The big story heading into this week is the cold blast that comes into the area Thursday and Friday. However, it is short lived.
Temperatures ahead of the front will boost to seasonable or seasonably warm levels, before the one-two punch of cold fronts comes through on Wednesday/Thursday.
Temperatures will likely fall through the day Thursday in Maine as the wind picks up out of the northwest. The summit of Sugarloaf will likely drop into the mid 20’s well before sunset, kicking off over a 24 hour period of snowmaking possible for highest elevations of Sugarloaf. That window narrows considerable heading down to 2,500 feet, where there may only be a 6 or so hour window where the wet-bulb drops below 28.
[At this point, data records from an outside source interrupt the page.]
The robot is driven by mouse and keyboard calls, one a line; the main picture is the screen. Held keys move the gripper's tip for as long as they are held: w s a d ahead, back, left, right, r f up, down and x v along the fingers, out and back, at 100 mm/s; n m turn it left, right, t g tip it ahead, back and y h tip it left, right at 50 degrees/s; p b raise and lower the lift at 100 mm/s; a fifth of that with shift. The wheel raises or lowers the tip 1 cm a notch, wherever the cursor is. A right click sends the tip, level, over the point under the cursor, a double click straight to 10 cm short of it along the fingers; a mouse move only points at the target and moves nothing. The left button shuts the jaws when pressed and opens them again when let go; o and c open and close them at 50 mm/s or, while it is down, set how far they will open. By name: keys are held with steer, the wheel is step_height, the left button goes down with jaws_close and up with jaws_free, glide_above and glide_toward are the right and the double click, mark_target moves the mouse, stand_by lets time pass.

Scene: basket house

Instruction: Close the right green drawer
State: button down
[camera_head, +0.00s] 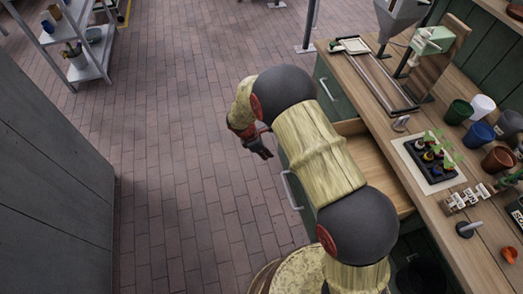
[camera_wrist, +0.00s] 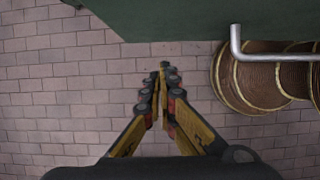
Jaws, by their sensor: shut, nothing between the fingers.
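The right green drawer (camera_head: 298,198) is pulled out from the workbench, with its pale wooden inside (camera_head: 393,180) partly hidden behind my arm. Its silver handle (camera_head: 291,191) is on the front face. My gripper (camera_head: 264,152) is shut and empty, off the far end of the drawer front, over the brick floor. In the wrist view, my gripper's fingertips (camera_wrist: 164,68) meet below a dark green panel (camera_wrist: 190,16), with a silver handle (camera_wrist: 237,42) to the right. I see no clear contact with the panel.
Another green drawer front (camera_head: 335,95) with a handle sits farther along the bench. A grey shelf (camera_head: 92,70) stands at the back left. A dark wall (camera_head: 50,180) is at left. The brick floor between is clear.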

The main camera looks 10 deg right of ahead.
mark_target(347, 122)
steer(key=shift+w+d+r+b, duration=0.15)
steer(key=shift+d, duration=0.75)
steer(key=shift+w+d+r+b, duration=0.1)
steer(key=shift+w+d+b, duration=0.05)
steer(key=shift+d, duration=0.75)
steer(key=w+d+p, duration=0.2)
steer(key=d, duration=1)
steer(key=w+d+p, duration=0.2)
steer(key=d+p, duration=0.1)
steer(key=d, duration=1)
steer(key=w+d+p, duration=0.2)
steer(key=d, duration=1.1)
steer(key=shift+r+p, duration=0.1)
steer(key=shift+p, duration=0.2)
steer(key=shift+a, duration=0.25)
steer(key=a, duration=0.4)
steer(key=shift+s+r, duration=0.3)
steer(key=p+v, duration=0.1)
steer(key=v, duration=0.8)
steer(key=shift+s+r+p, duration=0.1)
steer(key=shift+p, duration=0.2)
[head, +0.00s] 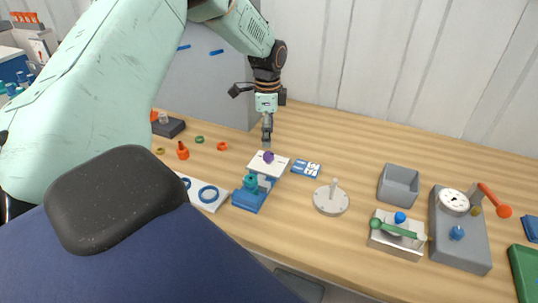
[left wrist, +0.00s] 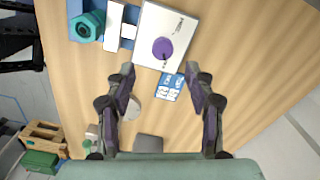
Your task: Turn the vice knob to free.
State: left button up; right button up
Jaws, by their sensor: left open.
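The vice has a blue base (head: 250,200) with a teal knob (head: 250,181) at its near end. A white plate (head: 282,163) at its far end carries a small purple knob (head: 268,157). In the left wrist view the purple knob (left wrist: 163,48) looks round, with small dark marks on the plate (left wrist: 178,22), too small to read. The teal knob (left wrist: 88,26) is at upper left there. My left gripper (head: 267,137) is open and empty above the far side of the plate. In the left wrist view its fingertips (left wrist: 160,72) lie just below the purple knob, apart from it. My right gripper is out of view.
A blue-and-white card (head: 306,169) lies right of the vice. A white board with blue rings (head: 207,193) lies left. A round grey base with a post (head: 331,200), a grey bin (head: 399,184) and a grey device (head: 459,235) stand further right.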

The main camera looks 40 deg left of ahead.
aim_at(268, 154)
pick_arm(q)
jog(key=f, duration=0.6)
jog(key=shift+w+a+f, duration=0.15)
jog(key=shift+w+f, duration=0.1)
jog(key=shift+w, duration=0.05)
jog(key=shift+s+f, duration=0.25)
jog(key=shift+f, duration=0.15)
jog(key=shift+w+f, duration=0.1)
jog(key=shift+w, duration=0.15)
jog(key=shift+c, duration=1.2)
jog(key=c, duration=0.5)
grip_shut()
The other piece to this puzzle is the warmth that comes in fairly swift behind the cool down. By Saturday we’ll be back into the low to mid 40’s at the summit, and potentially closing in on 50 degrees Saturday evening ahead of another cold front that sweeps in. That again will drop temperatures back down through the day Sunday, and we could reemerge into snowmaking levels Sunday night into Monday (10/12). There are some inconsistencies in the pattern following the cool down on Monday; we certainly warm up again for a couple days (as seen in the 10/9-10/14 image), however the depth of that warmup and how quickly the next cool down arrives is still quite a bit uncertain.